SET TASK. Copy exactly the lines of the records below, and only those lines, beginning with the line that contains "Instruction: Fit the" and ending with the line that contains "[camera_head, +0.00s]".

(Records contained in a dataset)

##############################

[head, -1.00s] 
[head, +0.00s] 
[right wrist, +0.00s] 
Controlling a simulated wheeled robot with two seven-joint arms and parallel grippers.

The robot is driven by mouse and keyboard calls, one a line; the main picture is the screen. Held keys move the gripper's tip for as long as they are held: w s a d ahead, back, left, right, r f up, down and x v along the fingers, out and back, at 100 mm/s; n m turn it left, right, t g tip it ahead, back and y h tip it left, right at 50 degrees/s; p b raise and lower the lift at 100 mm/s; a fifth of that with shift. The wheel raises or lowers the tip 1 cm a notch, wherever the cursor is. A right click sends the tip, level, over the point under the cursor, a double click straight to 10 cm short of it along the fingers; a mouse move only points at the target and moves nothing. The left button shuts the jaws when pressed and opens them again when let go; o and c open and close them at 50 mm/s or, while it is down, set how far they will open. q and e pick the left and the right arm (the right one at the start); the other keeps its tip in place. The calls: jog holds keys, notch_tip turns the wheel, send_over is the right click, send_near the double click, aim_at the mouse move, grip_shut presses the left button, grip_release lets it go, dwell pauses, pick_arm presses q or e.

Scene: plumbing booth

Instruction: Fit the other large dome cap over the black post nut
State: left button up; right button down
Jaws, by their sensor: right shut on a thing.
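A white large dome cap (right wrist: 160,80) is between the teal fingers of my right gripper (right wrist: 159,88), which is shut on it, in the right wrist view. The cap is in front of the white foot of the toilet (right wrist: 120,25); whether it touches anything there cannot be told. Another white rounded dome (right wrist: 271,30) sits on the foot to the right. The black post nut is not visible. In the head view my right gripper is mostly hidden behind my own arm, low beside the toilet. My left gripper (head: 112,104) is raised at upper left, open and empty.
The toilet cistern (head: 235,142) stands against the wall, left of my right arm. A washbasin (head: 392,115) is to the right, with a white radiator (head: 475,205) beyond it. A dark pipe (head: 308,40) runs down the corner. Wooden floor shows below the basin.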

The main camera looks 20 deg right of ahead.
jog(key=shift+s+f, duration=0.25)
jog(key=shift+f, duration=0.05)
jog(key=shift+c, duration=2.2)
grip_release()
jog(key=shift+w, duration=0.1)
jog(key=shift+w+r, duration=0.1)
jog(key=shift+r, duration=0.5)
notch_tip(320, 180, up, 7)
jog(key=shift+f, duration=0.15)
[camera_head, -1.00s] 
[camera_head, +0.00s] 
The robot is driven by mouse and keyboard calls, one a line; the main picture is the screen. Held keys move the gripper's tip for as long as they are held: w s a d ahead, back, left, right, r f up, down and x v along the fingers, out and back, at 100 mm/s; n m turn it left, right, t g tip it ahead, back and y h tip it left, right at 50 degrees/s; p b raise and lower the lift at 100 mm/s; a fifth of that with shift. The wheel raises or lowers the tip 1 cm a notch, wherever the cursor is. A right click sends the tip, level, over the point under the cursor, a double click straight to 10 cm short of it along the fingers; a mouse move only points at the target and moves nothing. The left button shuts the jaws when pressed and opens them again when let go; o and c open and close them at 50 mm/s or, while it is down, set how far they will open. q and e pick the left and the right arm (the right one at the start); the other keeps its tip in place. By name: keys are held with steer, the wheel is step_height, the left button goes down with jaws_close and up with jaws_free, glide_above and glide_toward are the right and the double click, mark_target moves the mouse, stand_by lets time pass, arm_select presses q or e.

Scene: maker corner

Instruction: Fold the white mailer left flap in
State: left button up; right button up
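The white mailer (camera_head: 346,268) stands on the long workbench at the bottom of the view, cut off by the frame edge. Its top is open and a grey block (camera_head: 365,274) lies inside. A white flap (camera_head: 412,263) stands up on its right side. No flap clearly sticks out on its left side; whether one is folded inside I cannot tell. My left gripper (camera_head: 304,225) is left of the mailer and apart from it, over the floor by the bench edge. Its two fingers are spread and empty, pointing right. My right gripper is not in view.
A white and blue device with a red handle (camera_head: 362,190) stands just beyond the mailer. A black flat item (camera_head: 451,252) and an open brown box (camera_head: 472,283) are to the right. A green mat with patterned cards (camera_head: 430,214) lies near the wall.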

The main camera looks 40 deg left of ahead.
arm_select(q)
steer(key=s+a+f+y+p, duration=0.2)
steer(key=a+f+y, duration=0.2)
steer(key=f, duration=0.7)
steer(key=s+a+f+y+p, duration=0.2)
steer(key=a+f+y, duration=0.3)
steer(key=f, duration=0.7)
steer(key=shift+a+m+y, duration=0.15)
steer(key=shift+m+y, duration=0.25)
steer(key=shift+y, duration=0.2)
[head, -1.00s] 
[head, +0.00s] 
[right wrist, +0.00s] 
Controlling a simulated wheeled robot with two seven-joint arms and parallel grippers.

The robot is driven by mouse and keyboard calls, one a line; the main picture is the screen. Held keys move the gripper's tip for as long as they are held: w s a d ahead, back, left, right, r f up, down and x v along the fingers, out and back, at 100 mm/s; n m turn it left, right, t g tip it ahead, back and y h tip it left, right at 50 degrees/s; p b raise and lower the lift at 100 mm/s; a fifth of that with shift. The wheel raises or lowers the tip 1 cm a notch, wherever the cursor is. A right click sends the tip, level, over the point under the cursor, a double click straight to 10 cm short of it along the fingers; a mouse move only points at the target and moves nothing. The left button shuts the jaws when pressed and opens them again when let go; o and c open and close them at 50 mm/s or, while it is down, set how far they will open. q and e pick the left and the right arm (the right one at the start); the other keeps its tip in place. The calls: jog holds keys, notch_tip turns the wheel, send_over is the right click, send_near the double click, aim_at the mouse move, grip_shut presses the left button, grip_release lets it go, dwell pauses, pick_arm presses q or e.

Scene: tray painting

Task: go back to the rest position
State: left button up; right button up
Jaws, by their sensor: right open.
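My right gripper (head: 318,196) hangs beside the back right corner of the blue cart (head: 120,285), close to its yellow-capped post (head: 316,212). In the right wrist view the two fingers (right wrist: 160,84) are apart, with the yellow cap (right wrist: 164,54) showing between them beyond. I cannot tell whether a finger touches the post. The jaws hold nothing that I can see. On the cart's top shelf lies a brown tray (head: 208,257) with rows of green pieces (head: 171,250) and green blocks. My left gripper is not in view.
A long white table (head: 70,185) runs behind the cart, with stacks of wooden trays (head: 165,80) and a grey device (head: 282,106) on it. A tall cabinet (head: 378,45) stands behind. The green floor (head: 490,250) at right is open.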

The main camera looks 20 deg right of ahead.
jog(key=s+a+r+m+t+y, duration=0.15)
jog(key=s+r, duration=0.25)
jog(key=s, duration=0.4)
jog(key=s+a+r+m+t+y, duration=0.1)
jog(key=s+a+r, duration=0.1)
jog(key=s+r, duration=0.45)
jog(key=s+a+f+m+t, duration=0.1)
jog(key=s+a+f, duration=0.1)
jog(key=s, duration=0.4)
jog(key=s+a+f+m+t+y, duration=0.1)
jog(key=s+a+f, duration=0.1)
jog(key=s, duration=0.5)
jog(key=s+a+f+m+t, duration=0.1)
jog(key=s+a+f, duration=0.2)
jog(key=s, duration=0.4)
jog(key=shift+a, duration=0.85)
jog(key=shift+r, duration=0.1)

##############################

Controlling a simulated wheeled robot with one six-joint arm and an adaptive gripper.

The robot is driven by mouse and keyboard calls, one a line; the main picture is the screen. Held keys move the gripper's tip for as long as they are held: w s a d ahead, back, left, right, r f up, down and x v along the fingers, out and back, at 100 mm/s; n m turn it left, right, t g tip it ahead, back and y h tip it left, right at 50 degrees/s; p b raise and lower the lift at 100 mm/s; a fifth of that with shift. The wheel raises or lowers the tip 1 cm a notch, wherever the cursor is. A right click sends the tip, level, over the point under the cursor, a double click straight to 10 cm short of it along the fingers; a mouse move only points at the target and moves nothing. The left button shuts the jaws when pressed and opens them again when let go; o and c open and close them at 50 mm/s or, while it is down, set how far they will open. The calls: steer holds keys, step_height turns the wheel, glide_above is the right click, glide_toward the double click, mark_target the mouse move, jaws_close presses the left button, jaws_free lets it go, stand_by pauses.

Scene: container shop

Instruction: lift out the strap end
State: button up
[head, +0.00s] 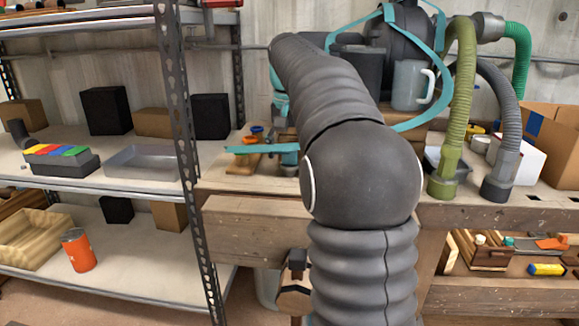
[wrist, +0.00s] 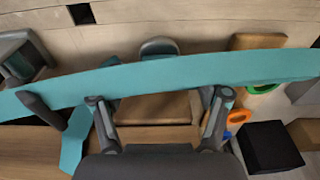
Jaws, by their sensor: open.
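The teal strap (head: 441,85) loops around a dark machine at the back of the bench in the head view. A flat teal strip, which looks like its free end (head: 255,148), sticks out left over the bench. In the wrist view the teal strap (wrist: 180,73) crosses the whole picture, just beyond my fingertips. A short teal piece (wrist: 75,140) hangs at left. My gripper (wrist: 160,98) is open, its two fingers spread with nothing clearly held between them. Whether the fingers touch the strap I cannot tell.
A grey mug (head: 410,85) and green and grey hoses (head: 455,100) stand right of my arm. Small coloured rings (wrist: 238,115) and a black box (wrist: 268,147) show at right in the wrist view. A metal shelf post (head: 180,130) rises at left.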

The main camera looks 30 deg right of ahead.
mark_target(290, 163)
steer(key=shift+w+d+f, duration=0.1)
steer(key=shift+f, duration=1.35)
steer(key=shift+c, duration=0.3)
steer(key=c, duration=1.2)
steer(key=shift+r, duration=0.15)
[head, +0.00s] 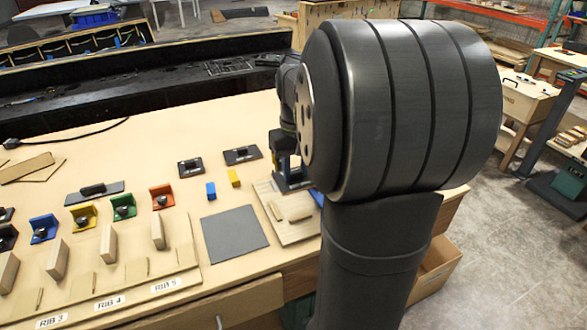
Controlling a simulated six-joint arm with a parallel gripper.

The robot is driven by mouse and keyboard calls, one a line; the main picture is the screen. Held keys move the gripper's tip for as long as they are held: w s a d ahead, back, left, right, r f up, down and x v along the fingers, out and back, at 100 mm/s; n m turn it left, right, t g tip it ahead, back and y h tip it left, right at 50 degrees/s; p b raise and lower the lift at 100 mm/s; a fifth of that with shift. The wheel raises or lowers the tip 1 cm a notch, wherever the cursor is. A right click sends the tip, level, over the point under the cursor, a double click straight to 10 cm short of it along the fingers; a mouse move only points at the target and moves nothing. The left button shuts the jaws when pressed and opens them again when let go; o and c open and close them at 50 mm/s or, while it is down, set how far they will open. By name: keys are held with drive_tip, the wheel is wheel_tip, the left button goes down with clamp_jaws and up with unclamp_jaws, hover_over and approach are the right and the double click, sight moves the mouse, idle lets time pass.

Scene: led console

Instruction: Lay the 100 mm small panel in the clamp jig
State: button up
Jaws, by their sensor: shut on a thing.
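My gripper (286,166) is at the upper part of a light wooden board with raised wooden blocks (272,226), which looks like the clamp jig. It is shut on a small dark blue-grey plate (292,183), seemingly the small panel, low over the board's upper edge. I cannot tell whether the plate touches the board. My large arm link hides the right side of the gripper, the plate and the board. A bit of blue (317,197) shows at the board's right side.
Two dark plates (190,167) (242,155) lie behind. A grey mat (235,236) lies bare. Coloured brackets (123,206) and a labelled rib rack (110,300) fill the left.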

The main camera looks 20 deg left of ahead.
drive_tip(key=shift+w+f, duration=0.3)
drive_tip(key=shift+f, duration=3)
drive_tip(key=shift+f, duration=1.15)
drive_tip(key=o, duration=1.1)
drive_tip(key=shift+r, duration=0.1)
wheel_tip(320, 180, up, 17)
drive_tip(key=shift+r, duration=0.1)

##############################

FINISHED EXERCISE.
Instruction: Fit the other large dome cap over the black post nut
State: left button up; right button down
Jaws, by their sensor: right shut on a thing.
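A white large dome cap (right wrist: 160,80) is between the teal fingers of my right gripper (right wrist: 159,88), which is shut on it, in the right wrist view. The cap is in front of the white foot of the toilet (right wrist: 120,25); whether it touches anything there cannot be told. Another white rounded dome (right wrist: 271,30) sits on the foot to the right. The black post nut is not visible. In the head view my right gripper is mostly hidden behind my own arm, low beside the toilet. My left gripper (head: 112,104) is raised at upper left, open and empty.
The toilet cistern (head: 235,142) stands against the wall, left of my right arm. A washbasin (head: 392,115) is to the right, with a white radiator (head: 475,205) beyond it. A dark pipe (head: 308,40) runs down the corner. Wooden floor shows below the basin.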

The main camera looks 20 deg right of ahead.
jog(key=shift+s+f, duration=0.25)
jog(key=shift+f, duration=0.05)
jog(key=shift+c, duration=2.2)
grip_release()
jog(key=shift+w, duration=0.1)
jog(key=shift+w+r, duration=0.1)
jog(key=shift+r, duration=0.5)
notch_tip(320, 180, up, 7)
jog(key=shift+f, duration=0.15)
[camera_head, -1.00s] 
[camera_head, +0.00s] 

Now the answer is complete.